◆ Exercise
Set down all of the data exactly as it appears.
━━━
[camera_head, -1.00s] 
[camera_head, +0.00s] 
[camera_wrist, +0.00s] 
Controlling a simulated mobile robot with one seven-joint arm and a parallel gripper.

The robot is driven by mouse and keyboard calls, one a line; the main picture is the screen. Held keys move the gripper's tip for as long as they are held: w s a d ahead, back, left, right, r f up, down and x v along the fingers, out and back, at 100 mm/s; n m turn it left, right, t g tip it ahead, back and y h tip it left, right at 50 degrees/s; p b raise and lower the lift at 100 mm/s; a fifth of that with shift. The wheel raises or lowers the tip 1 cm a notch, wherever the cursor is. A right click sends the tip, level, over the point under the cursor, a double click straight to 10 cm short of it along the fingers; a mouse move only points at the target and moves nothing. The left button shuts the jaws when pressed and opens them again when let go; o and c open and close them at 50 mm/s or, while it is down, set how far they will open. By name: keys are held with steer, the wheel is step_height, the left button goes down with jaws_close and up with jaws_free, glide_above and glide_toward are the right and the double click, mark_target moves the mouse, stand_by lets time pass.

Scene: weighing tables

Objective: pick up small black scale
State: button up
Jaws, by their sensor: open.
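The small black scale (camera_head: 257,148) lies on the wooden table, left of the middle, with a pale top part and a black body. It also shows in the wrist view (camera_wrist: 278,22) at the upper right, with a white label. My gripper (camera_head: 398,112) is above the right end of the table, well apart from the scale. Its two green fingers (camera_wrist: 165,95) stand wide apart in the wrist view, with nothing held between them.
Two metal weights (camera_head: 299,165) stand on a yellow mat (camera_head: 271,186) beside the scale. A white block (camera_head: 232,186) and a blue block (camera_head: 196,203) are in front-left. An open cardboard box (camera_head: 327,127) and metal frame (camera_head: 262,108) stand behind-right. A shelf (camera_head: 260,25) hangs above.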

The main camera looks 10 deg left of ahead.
━━━
◆ Result
[camera_head, -1.00s] 
[camera_head, +0.00s] 
[camera_wrist, +0.00s] 
Controlling a simulated mobile robot with one seven-joint arm and a parallel gripper.

The robot is driven by mouse and keyboard calls, one a line; the main picture is the screen. Held keys move the gripper's tip for as long as they are held: w s a d ahead, back, left, right, r f up, down and x v along the fingers, out and back, at 100 mm/s; n m turn it left, right, t g tip it ahead, back and y h tip it left, right at 50 degrees/s; p b raise and lower the lift at 100 mm/s; a fifth of that with shift. The wheel raises or lowers the tip 1 cm a notch, wherever the cursor is. A right click sends the tip, level, over the point under the cursor, a double click straight to 10 cm short of it along the fingers; a mouse move only points at the target and moves nothing. The left button shuts the jaws when pressed and opens them again when let go; o and c open and close them at 50 mm/s or, while it is down, set how far they will open. By name: keys are held with steer, the wheel is step_height, the left button goes down with jaws_close and up with jaws_free, glide_above and glide_toward are the right and the double click, mark_target moves the mouse, stand_by lets time pass.

Scene: weighing tables

Objective: pick up small black scale
State: button up
Jaws, by their sensor: open.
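The small black scale (camera_head: 257,148) lies on the wooden table, left of the middle, with a pale top part and a black body. It also shows in the wrist view (camera_wrist: 278,22) at the upper right, with a white label. My gripper (camera_head: 398,112) is above the right end of the table, well apart from the scale. Its two green fingers (camera_wrist: 165,95) stand wide apart in the wrist view, with nothing held between them.
Two metal weights (camera_head: 299,165) stand on a yellow mat (camera_head: 271,186) beside the scale. A white block (camera_head: 232,186) and a blue block (camera_head: 196,203) are in front-left. An open cardboard box (camera_head: 327,127) and metal frame (camera_head: 262,108) stand behind-right. A shelf (camera_head: 260,25) hangs above.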

The main camera looks 10 deg left of ahead.

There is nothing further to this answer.